The Pope and Purgatory
In the middle of September, the Pope sent a message to an order of nuns meeting in Rome to rally them to pray for souls in purgatory. The Church of Rome views this as the intermediate realm to which her imperfectly sanctified members go at death, for an unspecified time, in order to suffer penal and purifying pain, until all sin is removed, when they are transferred to the joy of heaven.
The Pope stressed the special need that the deceased have for such intercession. Bellarmine, the well-known Roman Catholic theologian of the sixteenth century, said: “The pains of purgatory are very severe, surpassing anything in this life”. The manual of the Purgatorial Society states, “Nothing but the eternal duration makes the fire of hell more terrible than that of purgatory”. And, according to another Roman Catholic publication, di Bruno’s Catholic Belief, “since death ends the period of man’s probation, it follows that the holy souls [in purgatory] cannot help themselves; they cannot make satisfaction and so shorten the period of their pain. But the faithful on earth, the Church Militant, can help them by prayers, indulgences, expiatory works, and especially by the offering for them of the Holy Sacrifice of the Mass.” So Roman Catholics believe that the period of suffering in purgatory can be shortened for themselves or their dear departed ones by giving monetary gifts to the Church and by paying for priests to offer masses.
Little wonder then that Rome’s doctrine of purgatory, which did not take formal shape until the sixth century and was not proclaimed an article of the faith until 1439, has been described as “the gold mine of the priesthood”. As James Begg rightly points out in his Handbook of Popery, “The gospel says, ‘How hardly shall a rich man enter into the kingdom of heaven!’ Popery says, ‘How hardly can he avoid entering!'”

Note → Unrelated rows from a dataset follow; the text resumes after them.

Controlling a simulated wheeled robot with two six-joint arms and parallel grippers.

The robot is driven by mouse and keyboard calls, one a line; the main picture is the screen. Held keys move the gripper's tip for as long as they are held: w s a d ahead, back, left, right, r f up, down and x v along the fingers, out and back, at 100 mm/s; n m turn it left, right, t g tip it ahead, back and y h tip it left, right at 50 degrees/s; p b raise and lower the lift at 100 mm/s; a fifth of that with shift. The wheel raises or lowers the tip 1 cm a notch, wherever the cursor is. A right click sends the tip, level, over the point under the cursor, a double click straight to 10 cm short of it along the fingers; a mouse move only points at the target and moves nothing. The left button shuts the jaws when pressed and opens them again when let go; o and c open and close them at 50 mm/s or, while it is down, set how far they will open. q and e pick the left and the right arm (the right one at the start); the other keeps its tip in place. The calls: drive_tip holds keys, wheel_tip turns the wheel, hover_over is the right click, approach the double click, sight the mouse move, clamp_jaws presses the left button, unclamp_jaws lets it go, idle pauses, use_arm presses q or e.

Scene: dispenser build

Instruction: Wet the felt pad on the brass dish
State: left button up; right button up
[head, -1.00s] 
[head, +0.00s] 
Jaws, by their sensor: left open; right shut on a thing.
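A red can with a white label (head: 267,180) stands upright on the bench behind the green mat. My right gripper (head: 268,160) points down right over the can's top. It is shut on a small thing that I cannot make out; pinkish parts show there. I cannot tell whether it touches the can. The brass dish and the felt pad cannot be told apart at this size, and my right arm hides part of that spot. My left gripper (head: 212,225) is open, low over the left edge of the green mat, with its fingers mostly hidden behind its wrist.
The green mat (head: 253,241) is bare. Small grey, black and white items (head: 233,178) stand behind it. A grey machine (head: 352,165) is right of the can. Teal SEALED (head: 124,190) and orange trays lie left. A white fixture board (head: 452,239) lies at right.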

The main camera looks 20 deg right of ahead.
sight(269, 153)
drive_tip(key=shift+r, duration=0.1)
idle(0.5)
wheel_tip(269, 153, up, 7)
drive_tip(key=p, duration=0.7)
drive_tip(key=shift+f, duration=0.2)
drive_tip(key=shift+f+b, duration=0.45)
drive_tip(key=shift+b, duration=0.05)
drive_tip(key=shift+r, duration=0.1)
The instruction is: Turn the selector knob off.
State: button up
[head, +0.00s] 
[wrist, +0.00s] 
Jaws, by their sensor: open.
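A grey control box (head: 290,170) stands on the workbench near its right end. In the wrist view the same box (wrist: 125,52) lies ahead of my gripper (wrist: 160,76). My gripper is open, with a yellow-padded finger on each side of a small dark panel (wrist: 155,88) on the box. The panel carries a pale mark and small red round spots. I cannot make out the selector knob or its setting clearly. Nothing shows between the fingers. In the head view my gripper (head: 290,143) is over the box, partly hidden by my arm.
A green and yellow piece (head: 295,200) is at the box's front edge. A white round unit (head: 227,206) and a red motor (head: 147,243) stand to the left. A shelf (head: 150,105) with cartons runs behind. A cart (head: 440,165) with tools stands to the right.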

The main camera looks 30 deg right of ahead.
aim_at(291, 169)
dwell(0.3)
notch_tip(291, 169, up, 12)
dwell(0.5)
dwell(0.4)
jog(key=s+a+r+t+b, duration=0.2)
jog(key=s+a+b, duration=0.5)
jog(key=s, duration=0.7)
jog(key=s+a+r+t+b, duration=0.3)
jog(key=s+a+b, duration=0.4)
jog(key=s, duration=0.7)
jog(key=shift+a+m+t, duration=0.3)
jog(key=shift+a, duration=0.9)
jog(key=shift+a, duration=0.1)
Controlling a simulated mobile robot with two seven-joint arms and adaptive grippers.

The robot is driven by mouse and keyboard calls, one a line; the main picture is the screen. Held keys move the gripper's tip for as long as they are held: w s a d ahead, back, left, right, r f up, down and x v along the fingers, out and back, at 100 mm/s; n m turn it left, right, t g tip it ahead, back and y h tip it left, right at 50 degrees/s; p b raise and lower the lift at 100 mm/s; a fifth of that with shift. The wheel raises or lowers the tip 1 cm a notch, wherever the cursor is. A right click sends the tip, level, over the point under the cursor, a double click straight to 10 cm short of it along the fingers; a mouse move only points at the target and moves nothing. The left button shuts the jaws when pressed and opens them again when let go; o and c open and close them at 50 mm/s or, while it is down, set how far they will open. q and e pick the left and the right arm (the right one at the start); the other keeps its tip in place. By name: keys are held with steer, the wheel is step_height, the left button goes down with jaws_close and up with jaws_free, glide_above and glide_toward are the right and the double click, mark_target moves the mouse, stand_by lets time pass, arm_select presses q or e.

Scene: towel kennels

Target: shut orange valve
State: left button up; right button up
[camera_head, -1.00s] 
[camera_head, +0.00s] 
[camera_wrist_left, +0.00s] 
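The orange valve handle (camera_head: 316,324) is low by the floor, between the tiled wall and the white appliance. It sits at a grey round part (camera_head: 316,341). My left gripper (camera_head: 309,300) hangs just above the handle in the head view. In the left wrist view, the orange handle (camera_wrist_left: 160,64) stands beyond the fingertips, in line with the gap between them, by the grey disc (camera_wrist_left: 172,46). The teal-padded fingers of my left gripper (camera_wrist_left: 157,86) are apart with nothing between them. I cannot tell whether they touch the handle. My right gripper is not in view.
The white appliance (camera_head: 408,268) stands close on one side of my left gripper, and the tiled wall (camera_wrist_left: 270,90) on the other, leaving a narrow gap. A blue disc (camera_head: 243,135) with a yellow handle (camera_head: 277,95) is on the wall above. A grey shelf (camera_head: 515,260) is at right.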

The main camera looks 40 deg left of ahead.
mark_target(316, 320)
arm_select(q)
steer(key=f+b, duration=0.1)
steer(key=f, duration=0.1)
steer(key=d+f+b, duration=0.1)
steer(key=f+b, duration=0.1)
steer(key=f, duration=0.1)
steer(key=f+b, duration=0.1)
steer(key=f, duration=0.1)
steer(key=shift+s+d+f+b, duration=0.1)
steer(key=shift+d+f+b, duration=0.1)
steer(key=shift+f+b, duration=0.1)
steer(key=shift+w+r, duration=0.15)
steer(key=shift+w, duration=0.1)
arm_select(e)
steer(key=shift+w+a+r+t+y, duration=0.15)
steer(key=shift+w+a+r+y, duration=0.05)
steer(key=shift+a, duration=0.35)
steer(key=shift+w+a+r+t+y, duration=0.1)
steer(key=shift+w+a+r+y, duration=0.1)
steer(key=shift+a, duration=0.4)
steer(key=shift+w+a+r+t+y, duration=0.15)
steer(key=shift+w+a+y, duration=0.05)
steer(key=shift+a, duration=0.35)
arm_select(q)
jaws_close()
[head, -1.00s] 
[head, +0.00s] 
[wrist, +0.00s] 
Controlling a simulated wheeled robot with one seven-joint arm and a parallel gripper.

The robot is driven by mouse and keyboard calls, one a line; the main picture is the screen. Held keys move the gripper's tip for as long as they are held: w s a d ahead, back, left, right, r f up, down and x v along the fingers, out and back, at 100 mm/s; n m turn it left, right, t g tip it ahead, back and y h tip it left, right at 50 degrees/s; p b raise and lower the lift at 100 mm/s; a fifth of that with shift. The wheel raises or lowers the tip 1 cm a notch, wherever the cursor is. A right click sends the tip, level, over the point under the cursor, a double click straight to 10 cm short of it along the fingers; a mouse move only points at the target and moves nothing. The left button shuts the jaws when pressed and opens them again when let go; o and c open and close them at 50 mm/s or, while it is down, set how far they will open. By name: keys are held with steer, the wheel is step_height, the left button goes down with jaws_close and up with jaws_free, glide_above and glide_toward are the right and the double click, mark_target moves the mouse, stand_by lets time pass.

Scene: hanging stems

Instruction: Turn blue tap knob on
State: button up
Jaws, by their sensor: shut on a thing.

This dreadful doctrine not only holds Rome’s devotees in a fear from which their religion gives no relief, but also strikes at the sufficiency of the redemptive work of Christ for the justification and sanctification of those who believe in Him. How different from Rome’s teaching is the teaching of Scripture: immediately a sinner believes in Christ he is fully justified. At death he is made perfect in holiness. Then, in the twinkling of an eye, his soul is “absent from the body, present with the Lord” – not banished to the imaginary pains of purgatory to be punished and purified.